Short problem:
From the data that follows, report how many lines hold the string "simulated", giving only the number.

** start Exercise inputs **

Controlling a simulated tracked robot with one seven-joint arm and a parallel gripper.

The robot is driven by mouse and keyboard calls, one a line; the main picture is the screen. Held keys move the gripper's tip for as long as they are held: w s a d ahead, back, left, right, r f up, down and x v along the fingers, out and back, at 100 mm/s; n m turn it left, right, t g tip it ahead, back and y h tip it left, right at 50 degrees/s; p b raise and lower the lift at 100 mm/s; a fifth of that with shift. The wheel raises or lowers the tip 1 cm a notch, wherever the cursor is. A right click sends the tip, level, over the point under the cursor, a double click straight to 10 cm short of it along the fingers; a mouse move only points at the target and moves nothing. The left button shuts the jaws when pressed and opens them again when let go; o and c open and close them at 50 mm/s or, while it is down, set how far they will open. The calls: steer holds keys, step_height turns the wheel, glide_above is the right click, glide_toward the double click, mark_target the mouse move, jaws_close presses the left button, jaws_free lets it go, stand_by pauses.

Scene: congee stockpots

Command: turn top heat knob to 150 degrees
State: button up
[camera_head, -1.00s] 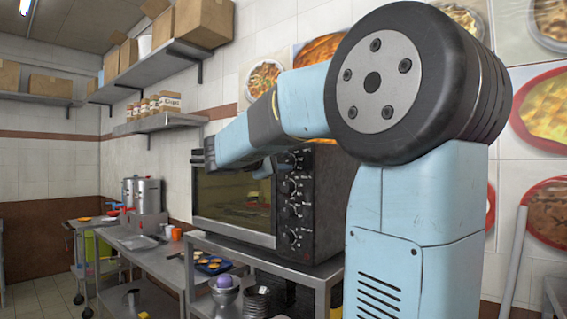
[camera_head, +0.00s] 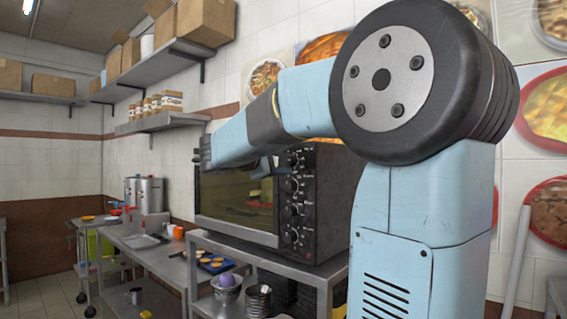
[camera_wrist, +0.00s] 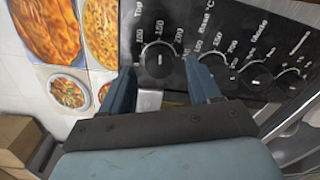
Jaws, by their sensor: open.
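The oven (camera_head: 322,205) has a black control panel with a column of knobs on its right side. The top heat knob (camera_wrist: 158,60), labelled "Top", shows in the wrist view with 100, 150 and 200 printed around it. A small pale mark is on its face; its exact setting is too small to read. My gripper (camera_wrist: 160,66) is open, with one finger on each side of this knob. I cannot tell whether the fingers touch it.
The "Base °C" knob (camera_wrist: 197,47) is close to the right finger, with a mode knob (camera_wrist: 254,73) beyond. The oven stands on a metal table (camera_head: 290,270) with bowls on the shelf below. A wall shelf (camera_head: 165,123) with jars is behind.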

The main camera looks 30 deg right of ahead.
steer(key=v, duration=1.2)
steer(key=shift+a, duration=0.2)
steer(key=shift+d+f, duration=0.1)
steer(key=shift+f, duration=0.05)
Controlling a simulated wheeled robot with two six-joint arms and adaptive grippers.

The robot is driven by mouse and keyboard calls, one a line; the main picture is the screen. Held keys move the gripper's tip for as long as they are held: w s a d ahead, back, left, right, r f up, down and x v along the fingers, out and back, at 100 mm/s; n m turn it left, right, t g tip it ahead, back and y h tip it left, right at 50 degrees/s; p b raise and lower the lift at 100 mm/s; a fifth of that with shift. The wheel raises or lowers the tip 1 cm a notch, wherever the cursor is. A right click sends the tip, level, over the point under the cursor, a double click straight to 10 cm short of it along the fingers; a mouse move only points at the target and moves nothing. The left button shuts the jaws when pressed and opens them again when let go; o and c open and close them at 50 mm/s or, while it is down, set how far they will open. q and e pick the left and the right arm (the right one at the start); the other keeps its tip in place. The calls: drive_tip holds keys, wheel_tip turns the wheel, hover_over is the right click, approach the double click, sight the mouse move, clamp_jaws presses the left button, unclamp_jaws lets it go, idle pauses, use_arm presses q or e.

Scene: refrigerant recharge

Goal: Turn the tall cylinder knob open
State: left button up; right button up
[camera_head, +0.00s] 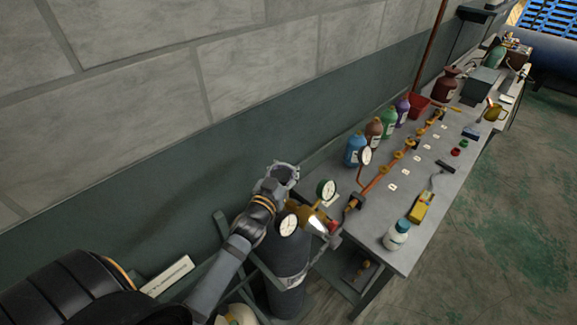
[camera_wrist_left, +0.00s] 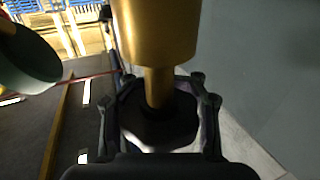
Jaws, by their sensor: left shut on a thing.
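The tall dark cylinder (camera_head: 284,262) stands upright against the wall, left of the bench. A brass valve (camera_head: 305,216) with round gauges sits at its top. My left gripper (camera_head: 281,172) is at the top end of the cylinder, beside the gauges. In the left wrist view, the fingers of my left gripper (camera_wrist_left: 162,100) close around the dark knob (camera_wrist_left: 160,132) at the end of a brass stem (camera_wrist_left: 158,88). A wider brass body (camera_wrist_left: 155,30) lies beyond it. The knob is largely hidden by the gripper in the head view. My right gripper is not in view.
A grey bench (camera_head: 412,180) runs along the wall, carrying several coloured bottles, an orange pipe with brass valves, a yellow meter (camera_head: 422,207) and a white jar (camera_head: 396,235). A gauge (camera_head: 326,190) stands close to the gripper. The green floor (camera_head: 500,235) at right is clear.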

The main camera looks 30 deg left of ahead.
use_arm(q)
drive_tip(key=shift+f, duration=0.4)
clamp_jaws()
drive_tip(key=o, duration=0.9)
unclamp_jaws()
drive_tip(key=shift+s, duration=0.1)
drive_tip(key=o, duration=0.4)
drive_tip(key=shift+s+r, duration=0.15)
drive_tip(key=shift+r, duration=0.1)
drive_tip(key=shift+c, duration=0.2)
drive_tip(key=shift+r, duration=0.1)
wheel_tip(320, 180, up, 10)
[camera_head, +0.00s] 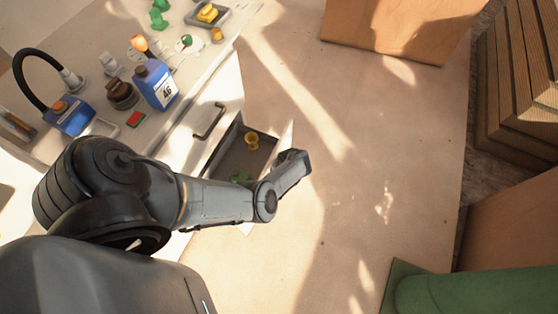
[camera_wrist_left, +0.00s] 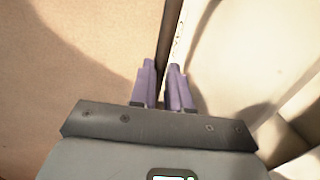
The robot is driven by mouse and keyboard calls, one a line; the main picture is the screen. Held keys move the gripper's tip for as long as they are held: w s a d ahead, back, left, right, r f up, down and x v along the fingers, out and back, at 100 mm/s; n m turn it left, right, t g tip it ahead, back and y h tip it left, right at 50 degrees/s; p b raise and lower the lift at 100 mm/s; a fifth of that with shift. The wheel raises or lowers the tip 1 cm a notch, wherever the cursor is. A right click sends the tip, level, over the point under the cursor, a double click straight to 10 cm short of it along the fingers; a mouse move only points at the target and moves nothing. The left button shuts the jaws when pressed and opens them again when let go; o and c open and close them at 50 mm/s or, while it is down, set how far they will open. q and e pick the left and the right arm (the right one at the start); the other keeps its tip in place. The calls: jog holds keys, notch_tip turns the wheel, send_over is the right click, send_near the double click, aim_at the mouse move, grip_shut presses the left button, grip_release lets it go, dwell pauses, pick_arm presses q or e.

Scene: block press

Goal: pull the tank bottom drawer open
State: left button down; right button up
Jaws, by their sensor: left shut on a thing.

** end Exercise inputs **

The reply:
2